La Roue de Médecine se base sur les quatre directions,

les quatre points cardinaux, les quatre dimensions de l’être, les 4 éléments, les 4 âges de la vie.

Chaque direction est honorée, chacune apporte son propre enseignement. Le sens donné à chaque direction, ainsi que les qualités, animaux, plantes, pierres, couleurs associés, peuvent varier. Généralement, en Amérique du Nord, on associe l’Est au printemps, à l’enfance, à la période de créativité et d’effervescence. Le Sud est associé à l’été, à l’âge adulte, à la période de la vie ou du cycle où l’on produit, où l’on réalise et met en œuvre. Puis vient l’ouest, la maturité, l’automne, où l’on revient vers soi, où l’on tire des enseignements, où l’on transmet. Enfin, le Nord, l’Hiver, la vieillesse, est le temps du retour vers soi, de l’introspection, des grandes visions.

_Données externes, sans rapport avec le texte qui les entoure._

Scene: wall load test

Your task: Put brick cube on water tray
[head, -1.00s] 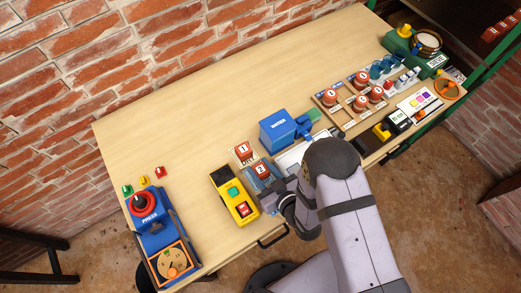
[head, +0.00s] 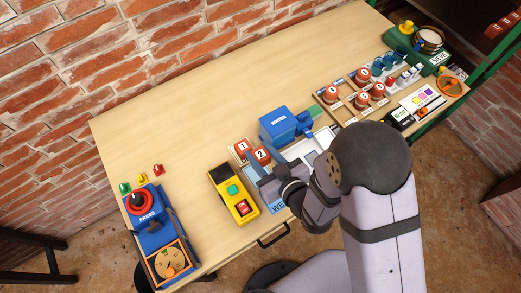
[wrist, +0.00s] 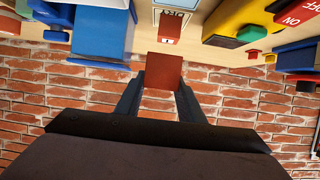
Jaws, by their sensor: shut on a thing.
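My gripper (head: 265,172) is shut on a red brick cube with a white label reading 2 (head: 261,156). In the wrist view the cube (wrist: 163,72) is between the two dark fingers, with the brick wall behind it. It appears to be held above the table. A light-blue tray with the letters "WE" (head: 278,207) lies below and beside my gripper, partly hidden by it. A blue box labelled WATER (head: 279,121) stands to the right, with a pale tray (head: 297,151) in front of it. I cannot tell which is the water tray.
A second red cube, labelled 1 (head: 242,147), sits close to the left of the held cube, by a DRY card (wrist: 172,17). A yellow device (head: 234,194) and a blue press (head: 148,217) stand left. Red numbered weights (head: 362,102) stand right. The table's back is clear.

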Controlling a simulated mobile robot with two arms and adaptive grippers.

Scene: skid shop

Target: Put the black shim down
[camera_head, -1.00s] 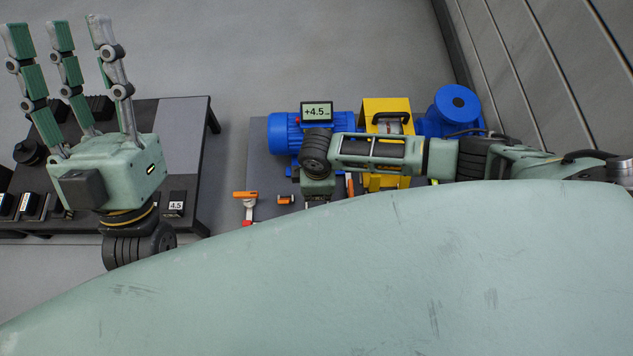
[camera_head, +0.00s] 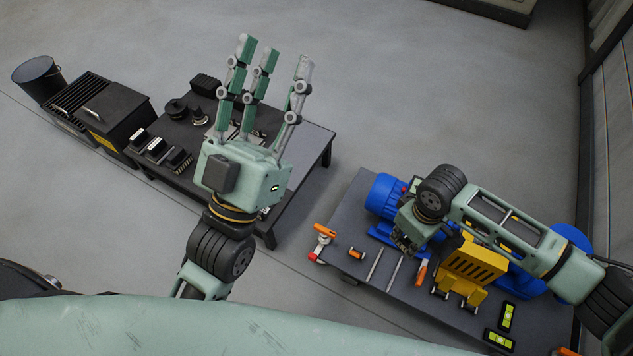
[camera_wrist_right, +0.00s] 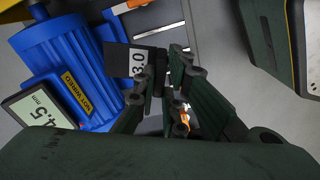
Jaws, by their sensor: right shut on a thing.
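The black shim (camera_wrist_right: 116,60) shows in the right wrist view, with a white label reading 3.0. My right gripper (camera_wrist_right: 165,62) is shut on it, and the shim is beside the blue motor. I cannot tell whether the shim touches anything below. In the head view my right gripper (camera_head: 406,243) points down over the grey bench (camera_head: 345,215), next to the blue motor (camera_head: 384,194); the shim cannot be made out there. My left gripper (camera_head: 270,75) is empty, with its fingers spread open above the dark table.
The dark table (camera_head: 318,148) at left bears several black blocks. A yellow guard (camera_head: 470,268), orange-handled tools (camera_head: 325,231), metal strips (camera_head: 384,270) and green levels (camera_head: 507,316) lie on the bench. A black cabinet (camera_head: 118,115) and bucket (camera_head: 38,78) stand far left. The floor between is clear.

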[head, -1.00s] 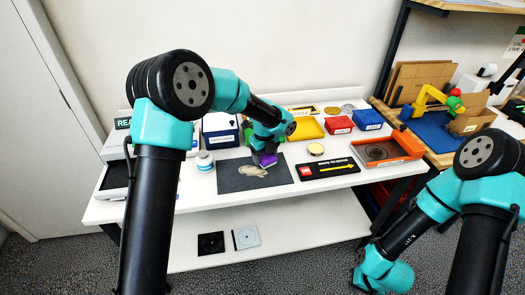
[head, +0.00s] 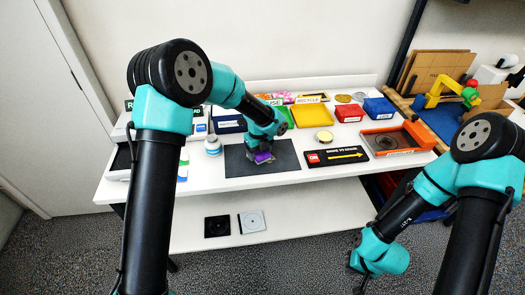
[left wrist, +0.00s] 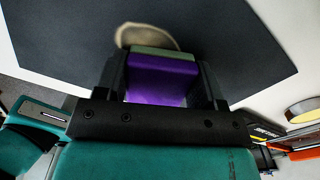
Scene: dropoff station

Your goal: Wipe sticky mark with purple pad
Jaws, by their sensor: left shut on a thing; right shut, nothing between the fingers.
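My left gripper (head: 262,153) is shut on the purple pad (head: 262,158) over the middle of the dark mat (head: 290,158). In the left wrist view the purple pad (left wrist: 160,82) sits between the two dark fingers, with a grey-green layer along its far edge. The sticky mark (left wrist: 135,32) is a tan, rounded patch on the mat just beyond the pad; the pad hides part of it. In the head view the mark is mostly hidden. I cannot tell whether the pad touches the mat. My right arm hangs low at the right; its fingers are not visible.
A white-and-blue jar (head: 213,146) stands left of the mat. A black sign with a yellow arrow (head: 337,157) lies to the right, with a round tin (head: 325,137) behind it. An orange tray (head: 400,140) and red (head: 349,112) and blue (head: 380,109) bins are farther right.

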Arnaud Riou[1], chamane français, raconte cette anecdote : au Tibet, il a rencontré une famille dans laquelle 4 générations cohabitaient dans la même maison. Curieux de savoir comment cette vie commune pouvait se passer sans encombre, il a posé la question à la grand-mère. Celle-ci lui a expliqué : « Nous intégrons les 4 directions dans notre quotidien : les enfants expérimentent, créent et innovent, les adultes rayonnent et affirment, les parents enseignent et nous, les Anciens, nous observons. »

Le lien à la nature

Pour les enfants, qui sont naturellement reliés à la nature et à l’univers qui les entourent, la Roue de Médecine est une façon de cultiver et de mettre des mots sur la notion d’unité de tous les êtres, de reliance avec la Terre, d’harmonie et d’équilibre entre ses éléments.

Par exemple, quand on construit une Roue de Médecine, on remercie la Terre pour chaque élément qu’elle nous offre et l’on rend quelque chose en échange.

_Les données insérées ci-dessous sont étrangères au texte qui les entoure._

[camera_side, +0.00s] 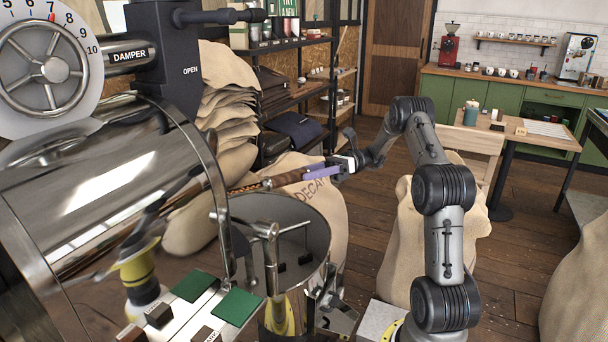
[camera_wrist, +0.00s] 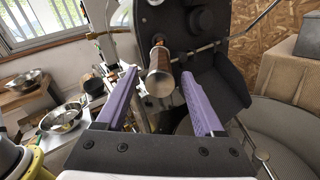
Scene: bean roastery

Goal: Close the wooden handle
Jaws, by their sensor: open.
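The wooden handle (camera_side: 288,179) is a brown rod with metal fittings, sticking out to the right from the front of the roaster drum in the side view. In the wrist view the handle (camera_wrist: 160,73) points toward the camera, its round end between my two purple fingers. My gripper (camera_side: 318,171) is at the handle's outer end in the side view. In the wrist view my gripper (camera_wrist: 158,76) is open, with a visible gap between each finger and the handle. Whether a finger touches it cannot be told from the side view.
The shiny roaster drum (camera_side: 120,185) fills the left of the side view. A round metal bin (camera_side: 318,235) stands below the handle. Burlap sacks (camera_side: 222,105) are stacked behind. A thin metal rod (camera_wrist: 262,20) crosses the upper right of the wrist view.

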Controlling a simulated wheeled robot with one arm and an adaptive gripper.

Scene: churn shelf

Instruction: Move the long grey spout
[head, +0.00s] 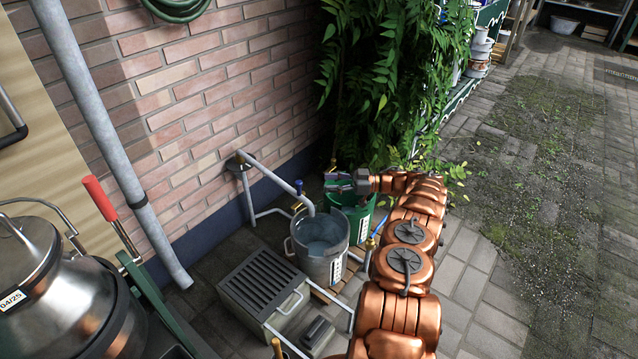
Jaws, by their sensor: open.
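The long grey spout (272,180) runs from a pivot by the brick wall, down to the right, and bends down at its end over a grey metal bucket (340,262). The bucket holds what looks like water. A small blue-topped part (299,186) shows beside the spout's outer end. My gripper (328,182) is open, to the right of the spout's end and above the back of a green bucket (364,222). It looks apart from the spout. The fingers are small here, and my arm hides part of the green bucket.
A grey slatted box (262,285) stands in front of the metal bucket. A steel churn (60,285) and a red-handled trolley (101,199) are at the left. A grey downpipe (105,130) runs down the wall. Leafy plants (375,80) hang behind my gripper.

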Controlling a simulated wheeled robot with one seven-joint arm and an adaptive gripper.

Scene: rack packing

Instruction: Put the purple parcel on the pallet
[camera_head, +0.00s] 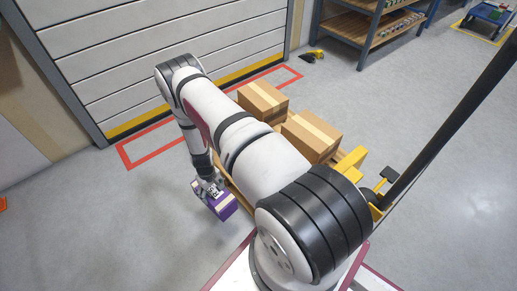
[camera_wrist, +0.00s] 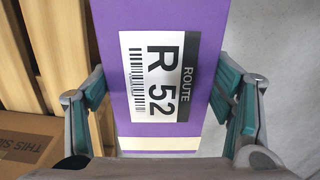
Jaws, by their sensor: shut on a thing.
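The purple parcel (camera_head: 222,205) is in my gripper, low beside the near left edge of the wooden pallet (camera_head: 240,198). In the wrist view the parcel (camera_wrist: 123,70) fills the middle, with a white label reading "ROUTE R 52" and a pale strip below it. My gripper (camera_wrist: 170,112) has a teal-padded finger on each side of the parcel and is shut on it. In the wrist view the pallet's slats (camera_wrist: 38,60) lie to the left of the parcel, and grey floor lies to the right. My arm hides much of the pallet in the head view.
Two cardboard boxes (camera_head: 262,101) (camera_head: 312,135) stand on the pallet's far part. A yellow pallet jack (camera_head: 350,163) with a dark handle is at the right. A cardboard box (camera_wrist: 25,148) shows at lower left in the wrist view. Floor left of the parcel is clear.

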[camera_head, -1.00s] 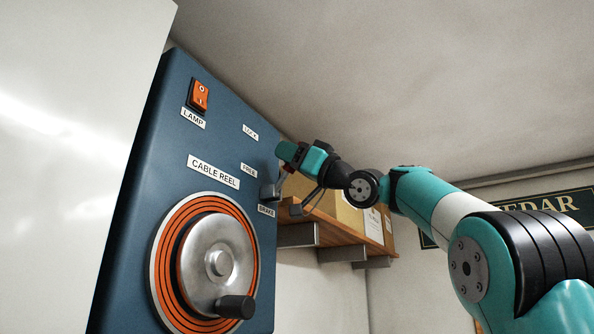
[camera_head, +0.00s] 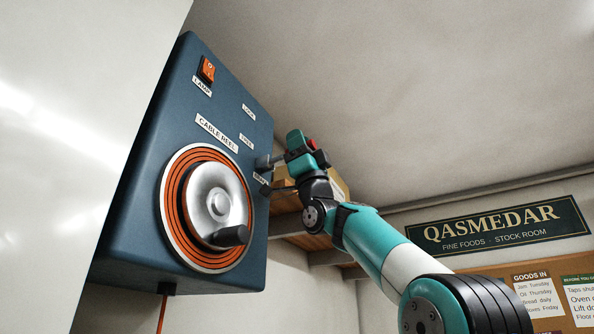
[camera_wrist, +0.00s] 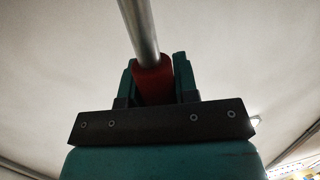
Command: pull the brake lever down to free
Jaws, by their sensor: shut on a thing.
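The brake lever is a bare metal rod (camera_wrist: 140,30) with a red grip (camera_wrist: 152,84) at its end. In the wrist view my gripper (camera_wrist: 157,80) is shut on the red grip, a finger on either side. In the head view my gripper (camera_head: 298,148) is at the right side of the blue cable reel box (camera_head: 140,215). My gripper hides much of the lever.
The reel crank (camera_head: 230,236) and orange reel rings (camera_head: 170,205) are on the box front. A lamp switch (camera_head: 207,69) is above. A wooden shelf (camera_head: 290,224) with cardboard boxes (camera_head: 338,185) is behind my gripper. A sign (camera_head: 490,228) hangs on the right wall.

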Les roues de médecine sont généralement construites sous forme de grands cercles traversés d’une croix, les extrémités de la croix pointant chacune dans une direction cardinale. Ce dessin est matérialisé par des pierres. Chacune de ces pierres représente une énergie particulière, et lorsque l’on construit la roue, on offre une intention, une prière, au moment de poser chacune d’elle.

On peut lire la roue de différentes manières et associer chaque pierre à un animal, une plante, un minéral, une couleur. Chacun de ces animaux, plantes et minéraux, sont porteurs de qualités spécifiques, que l’on peut trouver en chacun de nous. Ainsi, en tournant autour de la roue, par exemple au cours d’un mois, ou en choisissant l’un des éléments au hasard, on peut évoquer les qualités de cet animal, cette plante ou ce minéral et s’en inspirer, observer dans quelles circonstances nous faisons preuve des ces qualités et dans quelle autre situation nous pourrions les cultiver. Cela permet à la fois de se connecter à cet être, à la nature, au monde, et bien sûr à soi-même et à la communauté humaine.

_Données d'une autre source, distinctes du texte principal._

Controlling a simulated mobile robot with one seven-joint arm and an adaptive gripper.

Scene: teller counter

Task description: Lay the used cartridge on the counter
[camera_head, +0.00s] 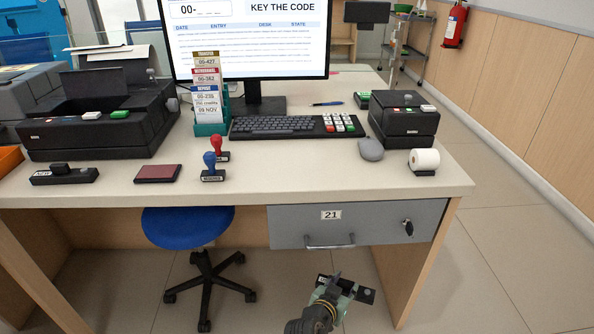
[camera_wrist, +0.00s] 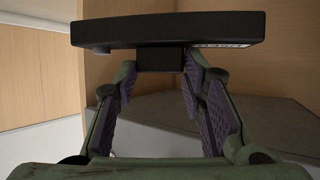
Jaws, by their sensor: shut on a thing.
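My gripper (camera_head: 332,290) is in front of the desk, below the level of the counter (camera_head: 300,172) and near the drawer. It is shut on a flat black cartridge (camera_head: 364,294). In the wrist view the cartridge (camera_wrist: 165,32) lies crosswise above the fingers, with its block-shaped grip between the fingertips (camera_wrist: 160,72). A white label shows on its edge at the right, too oblique to read surely. The counter's front strip between the blue-handled stamp and the paper roll is bare.
On the counter stand a black labelled bar (camera_head: 64,175), a red ink pad (camera_head: 158,173), two stamps (camera_head: 213,168), a keyboard (camera_head: 280,127), a mouse (camera_head: 370,149) and a paper roll (camera_head: 424,160). The grey drawer (camera_head: 355,226) is shut. A blue stool (camera_head: 187,226) stands below.

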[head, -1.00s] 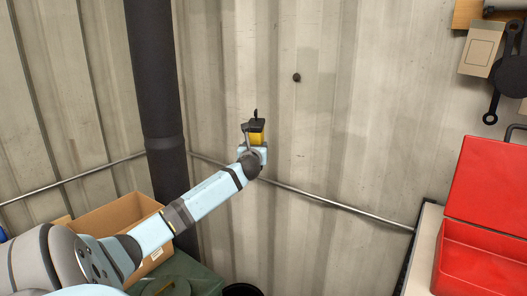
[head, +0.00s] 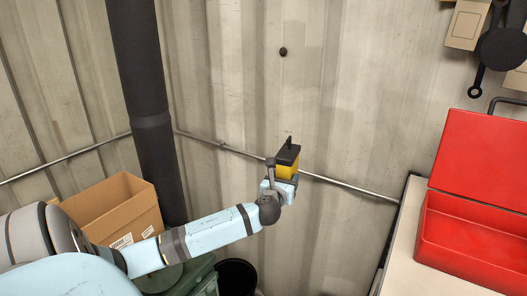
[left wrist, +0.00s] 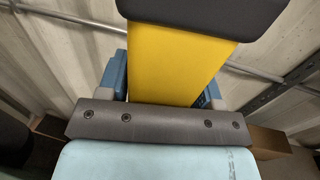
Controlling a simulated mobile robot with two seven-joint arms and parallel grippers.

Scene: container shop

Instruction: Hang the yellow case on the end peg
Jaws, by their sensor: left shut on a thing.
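The yellow case (head: 287,172) has a black top with a small upright tab. My left gripper (head: 279,186) is shut on its lower part and holds it up in the air in front of the corrugated wall. In the left wrist view the yellow case (left wrist: 178,60) stands between the blue fingers (left wrist: 165,85), with its dark top at the upper edge. The end peg cannot be made out for sure; hanging goods at the upper right are cut off by the frame. My right gripper is not in view.
A round dark knob (head: 283,52) sits on the bare wall. An open red toolbox (head: 470,238) stands on a pale bench. A dark pipe (head: 152,122) and a cardboard box (head: 125,220) are at left.

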Activités en lien avec la roue de médecine

Jennifer Patten a développé avec Marlyse Wabun Wind un livre et un jeu de cartes inspiré de la roue de médecine[2] qui peut être utilisé avec les enfants.

Elles sont toutes deux en lien depuis de très nombreuses années avec les peuples autochtones et ont travaillé et écrit sur la Roue de médecine. Elles ont enseigné par le biais d’ouvrages et de stages.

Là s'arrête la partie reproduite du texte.